§ TASK DIRECTIONS
Look through the data below and count each line where the word "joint" appears. Reply with the count alone.

-- Start PROVIDED DATA --

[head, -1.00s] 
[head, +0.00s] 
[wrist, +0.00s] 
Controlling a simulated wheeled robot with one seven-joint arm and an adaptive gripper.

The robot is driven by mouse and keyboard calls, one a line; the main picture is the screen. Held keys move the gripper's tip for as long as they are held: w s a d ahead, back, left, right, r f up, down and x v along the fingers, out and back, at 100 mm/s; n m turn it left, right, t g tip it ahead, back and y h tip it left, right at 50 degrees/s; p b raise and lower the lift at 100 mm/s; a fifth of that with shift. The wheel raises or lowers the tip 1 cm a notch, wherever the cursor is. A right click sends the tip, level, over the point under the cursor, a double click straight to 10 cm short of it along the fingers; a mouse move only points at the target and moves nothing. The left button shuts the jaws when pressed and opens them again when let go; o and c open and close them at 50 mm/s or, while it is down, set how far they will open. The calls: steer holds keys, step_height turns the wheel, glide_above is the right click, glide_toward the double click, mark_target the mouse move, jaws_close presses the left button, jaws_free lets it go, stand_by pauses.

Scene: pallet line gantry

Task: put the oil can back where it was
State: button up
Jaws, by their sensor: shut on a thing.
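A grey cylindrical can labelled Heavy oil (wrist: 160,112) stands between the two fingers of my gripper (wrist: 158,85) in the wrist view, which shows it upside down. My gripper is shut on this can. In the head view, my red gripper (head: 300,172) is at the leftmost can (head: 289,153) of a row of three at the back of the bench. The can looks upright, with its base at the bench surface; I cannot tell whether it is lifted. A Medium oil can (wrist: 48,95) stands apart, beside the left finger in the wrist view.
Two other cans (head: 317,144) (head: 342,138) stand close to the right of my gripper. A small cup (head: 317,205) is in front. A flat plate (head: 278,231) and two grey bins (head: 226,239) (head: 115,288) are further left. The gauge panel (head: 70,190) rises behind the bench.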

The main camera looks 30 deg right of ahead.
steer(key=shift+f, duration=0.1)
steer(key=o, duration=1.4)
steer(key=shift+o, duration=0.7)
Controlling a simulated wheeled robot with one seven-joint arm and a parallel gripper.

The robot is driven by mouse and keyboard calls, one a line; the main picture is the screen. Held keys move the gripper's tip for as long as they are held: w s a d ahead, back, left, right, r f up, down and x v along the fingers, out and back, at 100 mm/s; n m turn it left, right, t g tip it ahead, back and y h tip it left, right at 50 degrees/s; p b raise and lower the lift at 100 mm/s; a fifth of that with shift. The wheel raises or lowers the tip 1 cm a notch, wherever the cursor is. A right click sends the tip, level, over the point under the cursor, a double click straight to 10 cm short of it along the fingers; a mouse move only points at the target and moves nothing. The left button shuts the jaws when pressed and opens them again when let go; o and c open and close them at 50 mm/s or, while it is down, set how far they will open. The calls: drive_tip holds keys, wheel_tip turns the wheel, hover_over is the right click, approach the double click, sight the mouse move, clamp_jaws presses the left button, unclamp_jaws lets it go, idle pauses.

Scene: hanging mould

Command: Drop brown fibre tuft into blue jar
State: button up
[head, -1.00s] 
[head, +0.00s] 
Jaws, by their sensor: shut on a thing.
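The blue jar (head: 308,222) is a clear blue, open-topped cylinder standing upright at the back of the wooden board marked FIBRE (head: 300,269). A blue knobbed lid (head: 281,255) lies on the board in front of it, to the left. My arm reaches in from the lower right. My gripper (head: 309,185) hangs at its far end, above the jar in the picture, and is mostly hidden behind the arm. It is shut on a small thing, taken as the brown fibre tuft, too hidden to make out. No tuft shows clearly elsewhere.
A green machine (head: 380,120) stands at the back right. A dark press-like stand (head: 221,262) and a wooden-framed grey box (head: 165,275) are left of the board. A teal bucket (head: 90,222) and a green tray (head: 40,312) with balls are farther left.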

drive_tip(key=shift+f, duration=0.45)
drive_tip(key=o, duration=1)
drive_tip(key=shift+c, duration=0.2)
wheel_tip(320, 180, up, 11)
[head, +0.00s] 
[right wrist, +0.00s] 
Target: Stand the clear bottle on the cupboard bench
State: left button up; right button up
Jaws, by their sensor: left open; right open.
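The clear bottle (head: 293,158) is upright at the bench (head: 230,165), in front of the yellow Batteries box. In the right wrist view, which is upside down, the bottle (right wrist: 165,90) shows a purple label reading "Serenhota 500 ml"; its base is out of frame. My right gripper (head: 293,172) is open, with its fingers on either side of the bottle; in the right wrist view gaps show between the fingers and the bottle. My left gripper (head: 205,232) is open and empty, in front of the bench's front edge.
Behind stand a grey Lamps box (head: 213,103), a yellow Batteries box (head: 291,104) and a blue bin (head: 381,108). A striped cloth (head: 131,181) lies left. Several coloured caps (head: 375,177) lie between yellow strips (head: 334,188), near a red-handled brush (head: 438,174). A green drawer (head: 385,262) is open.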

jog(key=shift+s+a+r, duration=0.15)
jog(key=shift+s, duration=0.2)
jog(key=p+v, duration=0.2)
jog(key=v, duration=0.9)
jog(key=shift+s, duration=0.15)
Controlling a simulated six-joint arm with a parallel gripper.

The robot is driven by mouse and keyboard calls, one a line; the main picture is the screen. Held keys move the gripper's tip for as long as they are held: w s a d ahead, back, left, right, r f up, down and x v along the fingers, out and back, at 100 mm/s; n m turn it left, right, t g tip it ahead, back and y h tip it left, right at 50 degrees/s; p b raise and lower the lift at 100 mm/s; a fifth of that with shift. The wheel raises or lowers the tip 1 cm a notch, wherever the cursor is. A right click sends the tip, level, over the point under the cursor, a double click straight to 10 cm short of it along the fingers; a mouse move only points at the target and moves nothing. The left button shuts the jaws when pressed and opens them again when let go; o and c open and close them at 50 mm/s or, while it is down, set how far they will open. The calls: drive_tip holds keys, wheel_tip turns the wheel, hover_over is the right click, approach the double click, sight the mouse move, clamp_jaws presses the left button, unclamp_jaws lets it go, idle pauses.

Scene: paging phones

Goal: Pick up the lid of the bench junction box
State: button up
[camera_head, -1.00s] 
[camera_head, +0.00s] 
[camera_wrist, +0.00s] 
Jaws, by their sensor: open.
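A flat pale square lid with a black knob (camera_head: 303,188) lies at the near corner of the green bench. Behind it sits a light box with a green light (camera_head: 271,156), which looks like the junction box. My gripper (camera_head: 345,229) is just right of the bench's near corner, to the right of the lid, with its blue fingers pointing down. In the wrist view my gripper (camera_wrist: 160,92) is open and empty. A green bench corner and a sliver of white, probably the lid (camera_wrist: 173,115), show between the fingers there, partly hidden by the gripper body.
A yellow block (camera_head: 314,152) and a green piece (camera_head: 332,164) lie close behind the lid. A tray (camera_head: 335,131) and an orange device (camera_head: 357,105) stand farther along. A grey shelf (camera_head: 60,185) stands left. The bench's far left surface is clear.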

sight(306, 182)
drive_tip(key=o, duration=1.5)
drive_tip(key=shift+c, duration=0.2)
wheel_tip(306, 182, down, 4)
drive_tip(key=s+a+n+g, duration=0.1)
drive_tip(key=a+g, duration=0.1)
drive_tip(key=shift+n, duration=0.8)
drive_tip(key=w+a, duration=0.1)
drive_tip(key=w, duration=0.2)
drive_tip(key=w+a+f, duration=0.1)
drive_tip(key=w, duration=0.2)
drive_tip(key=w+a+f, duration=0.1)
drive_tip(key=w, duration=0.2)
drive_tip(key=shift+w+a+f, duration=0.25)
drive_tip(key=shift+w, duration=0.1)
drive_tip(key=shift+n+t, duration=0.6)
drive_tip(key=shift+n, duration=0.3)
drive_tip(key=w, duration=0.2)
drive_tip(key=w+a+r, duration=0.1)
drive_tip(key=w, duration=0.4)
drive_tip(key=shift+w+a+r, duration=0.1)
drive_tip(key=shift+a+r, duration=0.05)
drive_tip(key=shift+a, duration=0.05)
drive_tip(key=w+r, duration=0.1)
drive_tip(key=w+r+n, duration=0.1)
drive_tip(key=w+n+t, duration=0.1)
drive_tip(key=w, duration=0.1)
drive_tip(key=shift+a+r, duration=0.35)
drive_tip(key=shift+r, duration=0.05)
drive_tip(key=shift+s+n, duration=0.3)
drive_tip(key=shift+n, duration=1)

-- End PROVIDED DATA --

§ EXERCISE RESPONSE
3